Succèdant à 20 années de guerre froide, de violences verbales contre les communistes de l’EST, la détente exigée par les étroits rapports industriels et commerciaux entre l’OUEST et l’EST est- elle du moins garante d’une paix durable ? Ch. Lévinson l’affirme. L’Occident, explique-t-il, ne saurait faire la guerre à un débiteur qui s’est engagé à lui rembourser 60 milliards de dollars en marchandises au cours des 10 à 15 prochaines années, pas plus d’ailleurs qu’il n’est question de détruire les installations, le co-patrimoine des multinationales implantées en pays communistes. Craignons, en revanche, que las de l’exploitation dont il est l’objet, tant de la part de ses gouvernants que des Multinationales, l’ouvrier ne se rebelle, exigeant de ses gouvernants qu’il soit mis fin à son servage. Alors la dénonciation des accords négociés pourrait constituer un casus belli. Il sera tentant, pour l’EST, d’user de ce biais pour se libérer de sa dette.
Une pareille situation exige donc à la fois détente et vigilance. En s’implantant à l’Est, les multi-nationales ont semé un germe de guerre, assez pour procurer au complexe militaro-industriel occi-dental la justification qui lui faisait defaut face a la constance des declarations pacifiques (« l’avalanche de paix ») des dirigeants du Kremlin, de Staline a Brejnev. Ainsi tout va-t-il bien pour le capitalisme assure de ses débouches d’appoint : armements à l’Ouest, vodka-colonisation a l’EST. On a « transformé des consommateurs inintéressants en producteurs peu coûteux  ». On « exploite les travailleurs de l’EST pour exploiter mieux encore ceux de l’OUEST ».
A cette action concertée correspond un Pouvoir économique supra-national. Ch. Levinson en décrit la composition, les buts, les rouages, la liturgie et les rites. Commission trilatérale, groupe de Bildeberg, grandes Fondations et leurs annexes, Gouvernement de Washington, c’est une sorte de confrérie réunissant une élite mondiale : banquiers, hommes politiques, chefs des plus grandes entreprises, universitaires et jusqu’à des syndicalistes de renom, triés sur le volet, cow-boy chargés d’encadrer le troupeau, de l’amadouer, d’empêcher qu’il ne rue dans ses brancards, durant que d’autres ont pour tâche de distraire son attention, de l’abrutir, de paralyser sa réflexion.

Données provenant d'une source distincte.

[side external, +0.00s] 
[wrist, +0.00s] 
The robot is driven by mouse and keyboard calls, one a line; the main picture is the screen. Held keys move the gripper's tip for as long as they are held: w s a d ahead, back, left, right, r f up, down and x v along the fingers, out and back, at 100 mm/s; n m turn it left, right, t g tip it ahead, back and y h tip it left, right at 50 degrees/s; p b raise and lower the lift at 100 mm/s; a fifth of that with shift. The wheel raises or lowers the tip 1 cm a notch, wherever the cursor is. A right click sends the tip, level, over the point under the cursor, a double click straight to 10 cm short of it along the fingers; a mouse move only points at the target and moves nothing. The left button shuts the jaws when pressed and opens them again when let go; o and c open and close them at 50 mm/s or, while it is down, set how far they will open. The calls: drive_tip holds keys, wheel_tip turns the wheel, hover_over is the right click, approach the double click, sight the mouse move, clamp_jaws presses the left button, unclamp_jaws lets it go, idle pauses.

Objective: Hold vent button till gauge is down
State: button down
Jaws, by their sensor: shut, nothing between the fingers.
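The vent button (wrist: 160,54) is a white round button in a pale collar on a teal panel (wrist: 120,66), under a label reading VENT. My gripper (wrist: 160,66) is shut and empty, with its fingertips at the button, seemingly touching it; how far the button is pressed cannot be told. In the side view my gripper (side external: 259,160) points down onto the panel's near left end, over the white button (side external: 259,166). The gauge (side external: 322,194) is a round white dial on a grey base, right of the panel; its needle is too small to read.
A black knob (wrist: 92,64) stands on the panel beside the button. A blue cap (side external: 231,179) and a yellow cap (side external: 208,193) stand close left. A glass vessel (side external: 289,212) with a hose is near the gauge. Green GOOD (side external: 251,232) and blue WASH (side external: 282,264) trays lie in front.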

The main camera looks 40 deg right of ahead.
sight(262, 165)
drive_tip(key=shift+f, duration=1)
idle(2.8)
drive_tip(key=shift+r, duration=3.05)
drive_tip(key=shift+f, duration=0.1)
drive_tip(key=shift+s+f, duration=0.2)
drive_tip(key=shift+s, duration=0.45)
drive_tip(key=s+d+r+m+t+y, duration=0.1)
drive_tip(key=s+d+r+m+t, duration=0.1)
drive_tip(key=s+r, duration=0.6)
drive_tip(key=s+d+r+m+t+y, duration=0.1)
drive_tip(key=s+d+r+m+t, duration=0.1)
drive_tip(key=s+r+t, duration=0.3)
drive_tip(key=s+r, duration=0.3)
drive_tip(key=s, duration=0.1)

Quant aux gouvernements, leur rôle se borne à suivre le coche, à entériner les accords de co-production après que ceux-ci aient été conclus, à camoufler devant l’opinion, la nature et la portée de ce genre d’opérations ignorées des parlements eux-mêmes, enfin à pratiquer une politique d’austérité salariale en vue de combattre l’inexorable montée du chômage. Témoin le cas de l’Italie : « Le pays connaît un curieux phénomène qui réside dans un excès de travailleurs inemployés à la recherche de patrons volatilisés. Le potentiel industriel et financier du pays s’est dispersé entre la Pologne, l’URSS, la Hongrie et les paradis fiscaux, laissant sur le sable de l’Adriatique les ouvriers qui n’ont pas les mêmes possibilités de voyager. Pirelli, Montedison ne sont pas K.O. mais OUT et il faudra vraiment que le P.C. restaure un climat social sûr, pour que les capitalistes transalpins et internationaux se laissent convaincre de réinvestir  ». (p. 321)

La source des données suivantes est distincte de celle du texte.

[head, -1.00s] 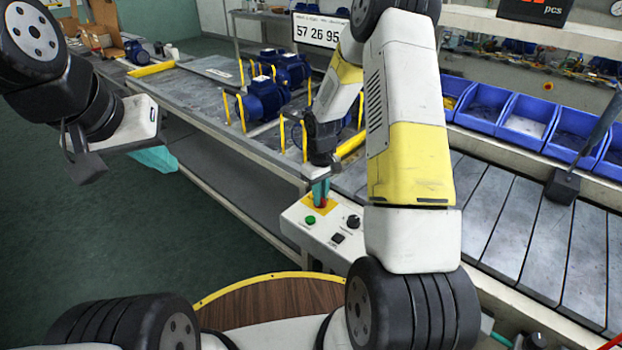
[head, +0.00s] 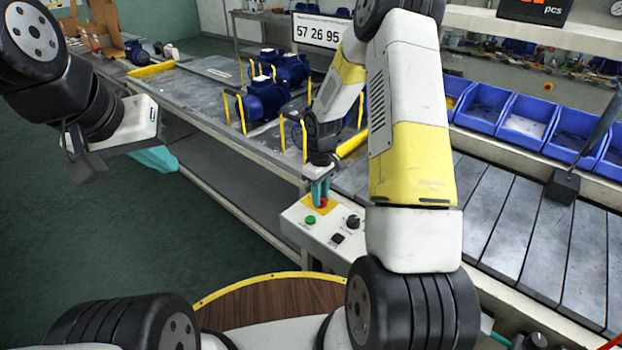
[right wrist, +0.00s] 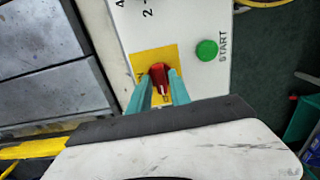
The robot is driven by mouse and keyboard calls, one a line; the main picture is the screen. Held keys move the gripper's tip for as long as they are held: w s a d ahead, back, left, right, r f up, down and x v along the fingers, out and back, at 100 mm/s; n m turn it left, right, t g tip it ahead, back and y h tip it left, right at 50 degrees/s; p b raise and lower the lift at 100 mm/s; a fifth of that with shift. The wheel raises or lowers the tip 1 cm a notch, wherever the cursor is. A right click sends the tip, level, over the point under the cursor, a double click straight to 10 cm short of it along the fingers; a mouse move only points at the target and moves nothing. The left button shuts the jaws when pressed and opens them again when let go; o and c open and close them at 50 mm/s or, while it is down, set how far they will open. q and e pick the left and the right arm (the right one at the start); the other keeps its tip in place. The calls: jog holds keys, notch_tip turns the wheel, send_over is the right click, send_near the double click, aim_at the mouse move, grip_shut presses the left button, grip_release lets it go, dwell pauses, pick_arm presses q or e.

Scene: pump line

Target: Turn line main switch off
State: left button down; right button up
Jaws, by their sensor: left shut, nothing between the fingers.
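The line main switch (right wrist: 160,74) is a red handle on a yellow plate (right wrist: 146,60) on a pale control box. It also shows in the head view, small and red (head: 323,203) at the top of the box. My right gripper (right wrist: 160,80) has its teal fingers on either side of the red handle and appears shut on it; it reaches down from above in the head view (head: 320,197). The fingers partly hide the handle's sides. My left gripper (head: 155,160) hangs at the left over the floor, shut and empty, far from the switch.
A green START button (right wrist: 207,50) sits close beside the yellow plate. A black knob (head: 353,222) and a black switch (head: 337,239) share the box (head: 315,240). A conveyor (head: 500,220) runs at right, with blue bins (head: 525,122) behind. Blue motors (head: 265,98) stand on the bench.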

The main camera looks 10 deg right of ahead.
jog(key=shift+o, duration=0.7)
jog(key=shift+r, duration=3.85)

Il ne reste plus aux Syndicats qu’à mettre le riez hors de leur bocal, à présent que le couvercle vient d’en être soulevé, et s’ils ne craignent pas la lumière crue.

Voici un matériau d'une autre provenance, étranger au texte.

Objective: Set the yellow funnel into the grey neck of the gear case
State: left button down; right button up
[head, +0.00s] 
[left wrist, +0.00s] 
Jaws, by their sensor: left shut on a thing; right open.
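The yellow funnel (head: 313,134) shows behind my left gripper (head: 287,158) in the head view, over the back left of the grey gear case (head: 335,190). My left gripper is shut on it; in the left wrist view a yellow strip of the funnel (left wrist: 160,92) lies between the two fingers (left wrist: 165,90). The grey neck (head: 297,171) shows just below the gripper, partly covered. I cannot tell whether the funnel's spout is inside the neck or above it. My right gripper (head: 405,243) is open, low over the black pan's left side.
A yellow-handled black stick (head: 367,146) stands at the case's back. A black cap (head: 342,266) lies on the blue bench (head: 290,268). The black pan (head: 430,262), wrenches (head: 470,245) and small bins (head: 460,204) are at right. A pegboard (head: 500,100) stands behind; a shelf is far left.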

VODKA-COLA ? un livre grinçant, corrosif, décapant, de nature à déclencher une lame de fond pouvant balayer les fantoches agités par les grands prêtres de ce veau d’or que nos démocraties ont placé au pinacle. VODKA-COLA ? Une information exceptionnellement dense. A lire absolument pour qui recherche un fil conducteur dans l’imbroglio politique et économique du monde d’aujourd’hui.